What kind of mom is Liz Astrof, who, when her son was born, quipped, “Don’t take the tags off—we may not be keeping him”? She’s a hilariously honest one who shares a series of personal essays in Don’t Wait Up: Confessions of a Stay-at-Work Mom. A TV comedy writer (“The King of Queens,” “2 Broke Girls” and more), she describes how endless hours in the writing room fill her with guilt about her family (strong-willed daughter; anxious, fact-spewing son; supportive husband), leaving her to wonder how much of her children’s early years she’s going to watch on an iPhone.

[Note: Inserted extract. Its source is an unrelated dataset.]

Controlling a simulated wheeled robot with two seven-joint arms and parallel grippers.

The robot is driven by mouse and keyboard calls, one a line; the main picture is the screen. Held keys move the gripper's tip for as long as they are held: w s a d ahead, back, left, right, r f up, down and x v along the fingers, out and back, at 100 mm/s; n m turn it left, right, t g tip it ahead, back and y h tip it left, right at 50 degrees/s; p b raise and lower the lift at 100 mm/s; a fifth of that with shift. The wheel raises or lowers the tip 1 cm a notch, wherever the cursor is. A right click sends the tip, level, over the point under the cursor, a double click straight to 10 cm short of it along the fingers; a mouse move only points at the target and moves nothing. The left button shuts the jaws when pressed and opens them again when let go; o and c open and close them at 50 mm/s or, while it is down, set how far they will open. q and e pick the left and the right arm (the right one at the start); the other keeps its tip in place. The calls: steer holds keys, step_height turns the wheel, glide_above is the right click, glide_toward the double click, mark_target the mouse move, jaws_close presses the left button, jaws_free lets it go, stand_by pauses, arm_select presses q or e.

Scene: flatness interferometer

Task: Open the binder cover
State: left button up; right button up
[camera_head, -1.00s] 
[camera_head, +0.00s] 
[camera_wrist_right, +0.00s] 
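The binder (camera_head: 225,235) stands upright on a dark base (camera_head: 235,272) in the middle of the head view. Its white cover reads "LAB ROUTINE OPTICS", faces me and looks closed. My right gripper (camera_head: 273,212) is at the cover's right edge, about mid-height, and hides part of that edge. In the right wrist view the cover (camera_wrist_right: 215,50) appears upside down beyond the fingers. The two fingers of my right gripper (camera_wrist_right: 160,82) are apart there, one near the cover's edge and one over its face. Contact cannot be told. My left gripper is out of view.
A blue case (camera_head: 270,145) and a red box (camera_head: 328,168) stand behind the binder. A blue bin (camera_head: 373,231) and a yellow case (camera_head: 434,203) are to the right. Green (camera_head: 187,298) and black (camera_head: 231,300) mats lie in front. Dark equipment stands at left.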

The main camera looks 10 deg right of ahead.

Interspersed with Astrof’s domestic tales are moving, fascinating and, of course, amusing essays that explore her troubled upbringing. Her mentally unstable mother left when Astrof was 5. Amid the abuse, Astrof and her older brother, Jeff, would hide under the bed, murmuring “safe-safe” to each other. As an adult, Astrof constantly questions her parenting skills, fearing she might turn into her mother. In a stunning essay called “Happy New Year,” Astrof finds herself coming to the rescue of her son in the midst of a meltdown, noting, “If I ever feared I was anything like my mother—which I did, every moment of every day—it was moments like this, moments of knowing what to do for my child and wanting to do them, that proved to me that I wasn’t anything like her.”
Don’t Wait Up is a funny, fascinating memoir of mothering that will definitely keep readers up way past their bedtime, laughing and sometimes crying page after page.